What should clients with offshore assets do?

Don’t sit around and wait till it is too late. Start now to find a way to disclose your offshore assets without risking severe sanctions. Move your money to a completely legal onshore model. Take advantage of the onshore model. Offshore you have paid a lot solely for maintaining banking and financial secrecy. Onshore, you have a far greater choice of wealth managers. You can negotiate better fees and keep a closer eye on your investment strategy. Higher returns will follow, which would make up for some of the tax losses.

Make yourself heard. Wealthy people already provide the bulk of tax income earned from private persons in many developed countries. It is time to lower the burden. Governments should understand that a fairer tax burden provides the best incentive for citizens to keep assets onshore.
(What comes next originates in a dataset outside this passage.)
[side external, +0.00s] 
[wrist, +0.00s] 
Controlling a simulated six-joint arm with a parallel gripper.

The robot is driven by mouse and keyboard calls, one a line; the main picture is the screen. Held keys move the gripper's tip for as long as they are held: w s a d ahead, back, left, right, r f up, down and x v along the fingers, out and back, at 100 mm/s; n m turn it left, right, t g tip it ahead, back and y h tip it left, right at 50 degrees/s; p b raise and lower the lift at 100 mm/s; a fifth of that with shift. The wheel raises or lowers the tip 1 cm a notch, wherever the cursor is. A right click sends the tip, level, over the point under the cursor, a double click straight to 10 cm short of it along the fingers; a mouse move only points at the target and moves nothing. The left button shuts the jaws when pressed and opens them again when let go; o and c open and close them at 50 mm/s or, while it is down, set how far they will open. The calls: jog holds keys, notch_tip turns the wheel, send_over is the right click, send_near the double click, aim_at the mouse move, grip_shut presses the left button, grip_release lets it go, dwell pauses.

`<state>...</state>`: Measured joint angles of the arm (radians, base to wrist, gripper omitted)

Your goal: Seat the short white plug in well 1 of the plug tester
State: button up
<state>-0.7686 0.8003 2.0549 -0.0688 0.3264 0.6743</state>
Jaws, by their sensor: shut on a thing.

What should banks with significant offshore business do?

Prepare for the end of offshore as concealment. Shift your business focus to onshore and service models. Make your fee structures more attractive and provide your clients with good, independent advice. The days when you met your client only once a year in the airport or a yacht are going to be over soon. Advise your clients how to legalize their situation. Depending on their home countries, there might be various options and some room for negotiations. Lend a hand to those clients who want to escape the threat of legal actions. Expert lawyers and tax advisors should be provided at modest fees.

Co-operate with your government and foreign authorities to find regulatory solutions. There should be and will be inter-governmental negotiations on how those vast amounts of offshore assets should be treated. Banks should participate as a mediator between clients and authorities. It is absolutely preferable to find a managed solution to the end of offshore, protecting your clients to a certain degree rather than to have an escalation of legal actions and counter‑actions on a global scale.